DATASET SECTION:
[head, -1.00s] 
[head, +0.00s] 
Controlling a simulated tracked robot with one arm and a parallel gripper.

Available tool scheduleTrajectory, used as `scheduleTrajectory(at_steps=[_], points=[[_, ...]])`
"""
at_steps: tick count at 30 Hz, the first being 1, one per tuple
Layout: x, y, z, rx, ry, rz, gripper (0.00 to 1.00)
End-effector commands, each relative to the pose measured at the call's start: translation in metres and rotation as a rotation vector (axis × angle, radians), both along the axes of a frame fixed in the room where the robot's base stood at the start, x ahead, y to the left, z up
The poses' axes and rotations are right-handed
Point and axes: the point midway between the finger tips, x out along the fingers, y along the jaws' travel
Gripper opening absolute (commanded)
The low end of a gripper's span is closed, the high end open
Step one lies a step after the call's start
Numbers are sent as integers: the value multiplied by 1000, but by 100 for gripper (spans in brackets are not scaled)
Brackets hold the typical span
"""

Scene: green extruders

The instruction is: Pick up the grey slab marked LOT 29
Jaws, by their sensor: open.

BRIEF: Type out the whole listing above again, exactly as it stands.

EXPECTED OUTPUT:
[head, -1.00s] 
[head, +0.00s] 
Controlling a simulated tracked robot with one arm and a parallel gripper.

Available tool scheduleTrajectory, used as `scheduleTrajectory(at_steps=[_], points=[[_, ...]])`
"""
at_steps: tick count at 30 Hz, the first being 1, one per tuple
Layout: x, y, z, rx, ry, rz, gripper (0.00 to 1.00)
End-effector commands, each relative to the pose measured at the call's start: translation in metres and rotation as a rotation vector (axis × angle, radians), both along the axes of a frame fixed in the room where the robot's base stood at the start, x ahead, y to the left, z up
The poses' axes and rotations are right-handed
Point and axes: the point midway between the finger tips, x out along the fingers, y along the jaws' travel
Gripper opening absolute (commanded)
The low end of a gripper's span is closed, the high end open
Step one lies a step after the call's start
Numbers are sent as integers: the value multiplied by 1000, but by 100 for gripper (spans in brackets are not scaled)
Brackets hold the typical span
"""

Scene: green extruders

The instruction is: Pick up the grey slab marked LOT 29
Jaws, by their sensor: open.

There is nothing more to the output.